Bu, yol olur, cadde olur, arkadaş olur, mekân olur, okul olur, meslek olur, vekil olur, başkan olur, dernek olur, cemiyet olur ya da her hangi bir şey. Bugün günlerden Çarşamba. Çarşıya çıktık. Alış-veriş edeceğiz. Pazara gittiğimiz zaman alacaklarımızı seçer miyiz? Yoksa çürük, sağlam, büyük, küçük fark etmez mi deriz? Ya dostlarımızı?

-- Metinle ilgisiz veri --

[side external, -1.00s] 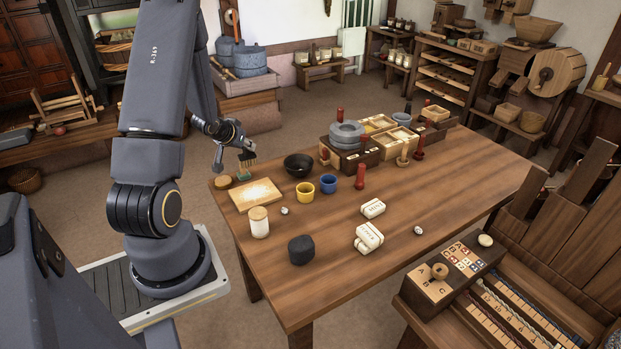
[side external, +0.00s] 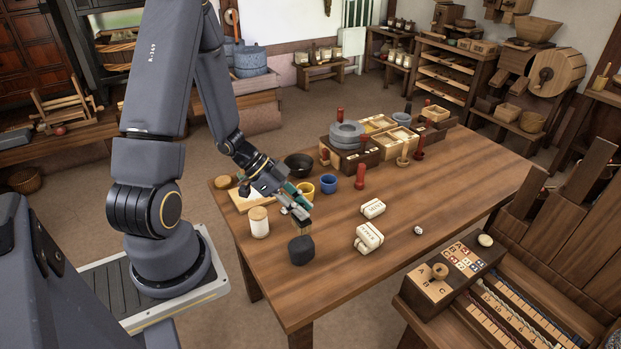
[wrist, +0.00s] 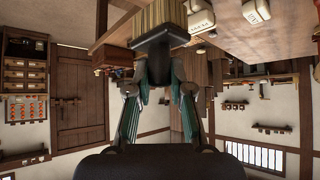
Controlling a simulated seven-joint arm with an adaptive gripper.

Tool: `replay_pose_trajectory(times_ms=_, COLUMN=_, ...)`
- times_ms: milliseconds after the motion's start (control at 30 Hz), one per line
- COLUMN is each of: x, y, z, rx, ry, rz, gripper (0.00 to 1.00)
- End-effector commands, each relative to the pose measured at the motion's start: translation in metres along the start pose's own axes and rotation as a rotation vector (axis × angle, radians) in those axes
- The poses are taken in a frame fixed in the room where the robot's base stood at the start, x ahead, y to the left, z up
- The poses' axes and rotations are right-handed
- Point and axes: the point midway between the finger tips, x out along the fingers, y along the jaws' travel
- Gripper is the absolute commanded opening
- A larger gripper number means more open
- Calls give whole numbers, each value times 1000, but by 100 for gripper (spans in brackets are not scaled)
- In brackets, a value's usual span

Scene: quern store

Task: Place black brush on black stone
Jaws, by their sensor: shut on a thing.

Sohbetlerimizi, konularımızı, komşularımızı, dizilerimizi, programlarımızı, müziklerimizi. Ben sağlam olduktan sonra kim nasıl olursa, ne nasıl olursa olsun mu deriz?! Bize bir kötülüğün, şerrin, çirkefin bulaşması ihtimâli bizim için önemli midir? Yoksa hiç fark etmez mi?

Ya da, ansızın karşınıza, İslâmı gerçek mânâda yaşadığına hükmettiğiniz bir insan çıkarsa, “ne güzel, ne mutlu!” der sevinir misiniz, yoksa “bu da nereden çıktı?” demeyi mi tercih edersiniz? Bu tür insanlar sizi rahatsız mı eder yâni? Efendimizin, öbür dünyâda kişinin sevdiği ile berâber olacağı sözü senin için bir anlam ifâde etmez mi? Böyle biriyle dostluk sizi sıkar mı? Dünyânızı mı karartır yoksa? Ya âhiretiniz?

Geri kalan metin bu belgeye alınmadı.